What is needed:
In the listing below, please print the line that contains "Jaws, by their" and every line that follows it, exactly.
## begin Available data
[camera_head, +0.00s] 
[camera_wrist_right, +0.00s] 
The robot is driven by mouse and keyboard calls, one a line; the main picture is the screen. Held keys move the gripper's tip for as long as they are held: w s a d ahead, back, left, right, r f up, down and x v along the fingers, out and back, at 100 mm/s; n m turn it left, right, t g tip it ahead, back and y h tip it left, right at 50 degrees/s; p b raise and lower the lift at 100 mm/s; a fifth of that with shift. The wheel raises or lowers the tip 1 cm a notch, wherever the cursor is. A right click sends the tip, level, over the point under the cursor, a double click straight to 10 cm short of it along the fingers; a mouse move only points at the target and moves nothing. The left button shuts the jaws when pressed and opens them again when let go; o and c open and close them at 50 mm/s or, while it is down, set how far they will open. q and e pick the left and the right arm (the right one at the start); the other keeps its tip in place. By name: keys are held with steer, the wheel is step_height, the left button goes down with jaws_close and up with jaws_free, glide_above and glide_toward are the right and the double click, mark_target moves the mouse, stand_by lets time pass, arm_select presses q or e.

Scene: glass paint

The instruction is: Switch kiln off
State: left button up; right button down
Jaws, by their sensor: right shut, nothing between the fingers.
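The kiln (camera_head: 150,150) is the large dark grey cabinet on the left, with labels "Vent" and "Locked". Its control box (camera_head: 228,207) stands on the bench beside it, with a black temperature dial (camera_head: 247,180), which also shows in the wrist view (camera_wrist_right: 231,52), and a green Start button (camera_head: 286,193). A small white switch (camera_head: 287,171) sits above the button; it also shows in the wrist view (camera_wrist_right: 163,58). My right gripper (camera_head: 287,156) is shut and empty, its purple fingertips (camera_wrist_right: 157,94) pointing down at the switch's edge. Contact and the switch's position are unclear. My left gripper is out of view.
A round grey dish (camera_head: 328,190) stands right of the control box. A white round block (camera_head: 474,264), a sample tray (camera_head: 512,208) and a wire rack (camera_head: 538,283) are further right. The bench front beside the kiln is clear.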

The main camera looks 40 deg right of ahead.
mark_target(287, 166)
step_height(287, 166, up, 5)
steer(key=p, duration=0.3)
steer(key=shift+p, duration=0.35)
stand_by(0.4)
## end Available data
Correct response:
Jaws, by their sensor: right shut, nothing between the fingers.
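The kiln (camera_head: 150,150) is the large dark grey cabinet on the left, with labels "Vent" and "Locked". Its control box (camera_head: 228,207) stands on the bench beside it, with a black temperature dial (camera_head: 247,180), which also shows in the wrist view (camera_wrist_right: 231,52), and a green Start button (camera_head: 286,193). A small white switch (camera_head: 287,171) sits above the button; it also shows in the wrist view (camera_wrist_right: 163,58). My right gripper (camera_head: 287,156) is shut and empty, its purple fingertips (camera_wrist_right: 157,94) pointing down at the switch's edge. Contact and the switch's position are unclear. My left gripper is out of view.
A round grey dish (camera_head: 328,190) stands right of the control box. A white round block (camera_head: 474,264), a sample tray (camera_head: 512,208) and a wire rack (camera_head: 538,283) are further right. The bench front beside the kiln is clear.

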The main camera looks 40 deg right of ahead.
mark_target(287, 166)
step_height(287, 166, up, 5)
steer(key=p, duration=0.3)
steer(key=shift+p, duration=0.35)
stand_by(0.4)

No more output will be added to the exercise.